--- BEGIN Data for this exercise ---

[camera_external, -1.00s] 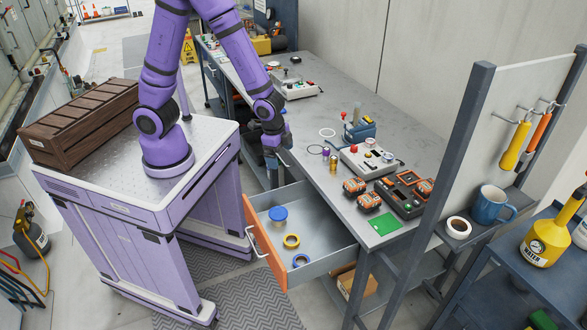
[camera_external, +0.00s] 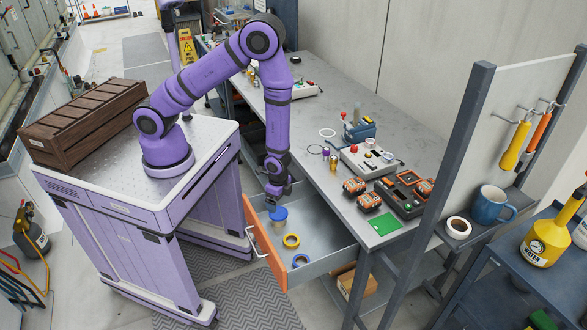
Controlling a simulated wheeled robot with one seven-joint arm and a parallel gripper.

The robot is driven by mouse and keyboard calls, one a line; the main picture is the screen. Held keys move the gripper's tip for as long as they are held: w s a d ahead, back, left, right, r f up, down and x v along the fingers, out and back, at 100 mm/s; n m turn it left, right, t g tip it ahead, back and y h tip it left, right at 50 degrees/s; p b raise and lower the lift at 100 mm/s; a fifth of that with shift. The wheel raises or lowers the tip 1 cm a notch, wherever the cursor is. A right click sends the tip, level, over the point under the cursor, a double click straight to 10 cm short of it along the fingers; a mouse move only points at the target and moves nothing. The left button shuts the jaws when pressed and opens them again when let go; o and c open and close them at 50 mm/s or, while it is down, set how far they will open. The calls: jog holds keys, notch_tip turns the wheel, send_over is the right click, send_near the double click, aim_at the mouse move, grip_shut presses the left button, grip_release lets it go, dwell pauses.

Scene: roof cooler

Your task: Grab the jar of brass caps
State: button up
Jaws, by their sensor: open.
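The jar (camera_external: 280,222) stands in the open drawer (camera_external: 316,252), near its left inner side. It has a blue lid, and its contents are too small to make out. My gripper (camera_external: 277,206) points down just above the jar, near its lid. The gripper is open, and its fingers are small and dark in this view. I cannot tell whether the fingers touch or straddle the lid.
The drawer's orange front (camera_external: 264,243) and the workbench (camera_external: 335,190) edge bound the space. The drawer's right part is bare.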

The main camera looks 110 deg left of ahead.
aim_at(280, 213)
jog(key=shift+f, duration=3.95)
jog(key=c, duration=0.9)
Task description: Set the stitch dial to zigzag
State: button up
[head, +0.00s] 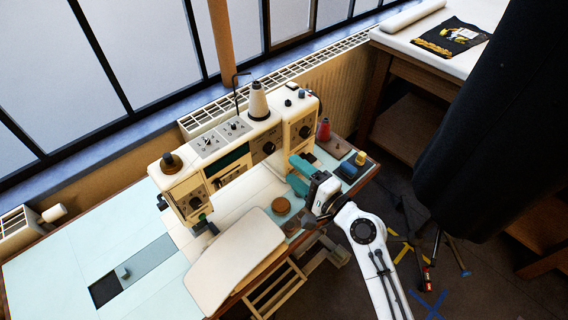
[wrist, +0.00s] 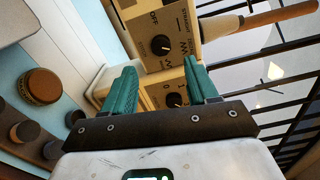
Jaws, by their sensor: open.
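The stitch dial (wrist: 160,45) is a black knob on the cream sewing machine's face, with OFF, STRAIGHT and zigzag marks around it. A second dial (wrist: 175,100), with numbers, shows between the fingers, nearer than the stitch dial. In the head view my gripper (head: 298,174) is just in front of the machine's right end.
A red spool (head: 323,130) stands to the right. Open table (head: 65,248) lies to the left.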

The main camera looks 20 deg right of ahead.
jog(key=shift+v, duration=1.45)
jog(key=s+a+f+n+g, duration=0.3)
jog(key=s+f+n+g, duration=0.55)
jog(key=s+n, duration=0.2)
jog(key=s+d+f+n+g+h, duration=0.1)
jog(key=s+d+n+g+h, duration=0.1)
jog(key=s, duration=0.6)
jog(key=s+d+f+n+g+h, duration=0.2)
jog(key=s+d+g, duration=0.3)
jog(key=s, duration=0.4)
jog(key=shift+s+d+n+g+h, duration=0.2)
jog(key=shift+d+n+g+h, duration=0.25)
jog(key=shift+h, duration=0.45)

--- END Data for this exercise ---
--- BEGIN Data for this exercise ---

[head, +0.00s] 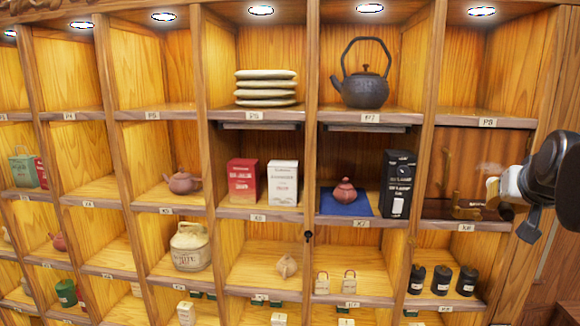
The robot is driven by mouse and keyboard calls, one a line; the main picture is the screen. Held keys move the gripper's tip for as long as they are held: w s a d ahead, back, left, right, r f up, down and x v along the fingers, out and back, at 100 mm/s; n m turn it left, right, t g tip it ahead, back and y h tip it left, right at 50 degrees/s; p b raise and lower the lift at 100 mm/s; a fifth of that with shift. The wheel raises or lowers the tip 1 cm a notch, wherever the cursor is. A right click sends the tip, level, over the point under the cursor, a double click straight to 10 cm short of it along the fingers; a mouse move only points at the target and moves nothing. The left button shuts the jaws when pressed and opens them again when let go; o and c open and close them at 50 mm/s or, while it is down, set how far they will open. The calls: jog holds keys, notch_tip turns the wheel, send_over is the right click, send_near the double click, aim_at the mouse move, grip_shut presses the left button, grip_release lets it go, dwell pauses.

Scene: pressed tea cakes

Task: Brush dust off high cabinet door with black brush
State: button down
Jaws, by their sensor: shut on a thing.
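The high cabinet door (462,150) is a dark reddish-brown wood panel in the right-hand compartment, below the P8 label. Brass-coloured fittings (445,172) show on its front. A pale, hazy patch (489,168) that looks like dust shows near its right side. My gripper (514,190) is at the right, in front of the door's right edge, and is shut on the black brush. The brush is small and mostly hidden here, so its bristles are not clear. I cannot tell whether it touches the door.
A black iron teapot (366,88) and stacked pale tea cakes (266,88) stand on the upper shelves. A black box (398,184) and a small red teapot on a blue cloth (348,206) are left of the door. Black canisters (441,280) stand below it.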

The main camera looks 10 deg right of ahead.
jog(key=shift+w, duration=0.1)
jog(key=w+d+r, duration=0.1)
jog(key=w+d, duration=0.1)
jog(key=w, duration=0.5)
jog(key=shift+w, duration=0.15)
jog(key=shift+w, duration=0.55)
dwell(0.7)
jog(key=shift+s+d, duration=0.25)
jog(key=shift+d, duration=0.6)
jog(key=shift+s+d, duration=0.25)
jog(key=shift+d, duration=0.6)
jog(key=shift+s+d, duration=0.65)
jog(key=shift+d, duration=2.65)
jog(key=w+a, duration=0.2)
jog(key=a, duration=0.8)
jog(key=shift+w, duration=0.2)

--- END Data for this exercise ---
--- BEGIN Data for this exercise ---

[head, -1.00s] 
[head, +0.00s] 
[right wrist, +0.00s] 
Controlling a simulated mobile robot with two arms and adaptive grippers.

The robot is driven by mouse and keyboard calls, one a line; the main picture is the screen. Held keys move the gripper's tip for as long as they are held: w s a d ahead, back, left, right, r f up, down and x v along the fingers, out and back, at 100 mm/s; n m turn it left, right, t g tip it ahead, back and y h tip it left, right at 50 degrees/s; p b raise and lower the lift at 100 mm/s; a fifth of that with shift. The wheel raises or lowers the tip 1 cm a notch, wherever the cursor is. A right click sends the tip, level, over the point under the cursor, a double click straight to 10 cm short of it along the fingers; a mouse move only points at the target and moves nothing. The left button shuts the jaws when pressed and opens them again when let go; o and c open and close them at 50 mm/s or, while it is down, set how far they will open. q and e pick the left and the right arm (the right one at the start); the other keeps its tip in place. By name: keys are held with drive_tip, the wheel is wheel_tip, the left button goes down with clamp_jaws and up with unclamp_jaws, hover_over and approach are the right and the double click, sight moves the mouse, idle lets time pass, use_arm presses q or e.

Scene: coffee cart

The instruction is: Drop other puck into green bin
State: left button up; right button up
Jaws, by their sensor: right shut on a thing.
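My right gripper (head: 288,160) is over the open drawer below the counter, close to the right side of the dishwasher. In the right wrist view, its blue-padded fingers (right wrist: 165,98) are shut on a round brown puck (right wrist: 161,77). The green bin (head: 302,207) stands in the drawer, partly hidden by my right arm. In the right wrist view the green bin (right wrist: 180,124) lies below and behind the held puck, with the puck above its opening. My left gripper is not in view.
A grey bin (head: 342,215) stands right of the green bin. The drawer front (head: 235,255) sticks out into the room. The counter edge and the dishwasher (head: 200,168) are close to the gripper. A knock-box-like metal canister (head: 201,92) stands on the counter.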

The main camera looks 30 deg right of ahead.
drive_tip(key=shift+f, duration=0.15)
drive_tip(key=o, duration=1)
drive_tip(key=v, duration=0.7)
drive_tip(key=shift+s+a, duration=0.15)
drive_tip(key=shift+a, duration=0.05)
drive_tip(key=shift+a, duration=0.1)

--- END Data for this exercise ---

From the listing above, restate verbatim the lines running from the one with "[camera_external, -1.00s]" through the one with "Controlling a simulated wheeled", inclusive, but not the pictures.

Answer to the problem:
[camera_external, -1.00s] 
[camera_external, +0.00s] 
Controlling a simulated wheeled robot with one seven-joint arm and a parallel gripper.

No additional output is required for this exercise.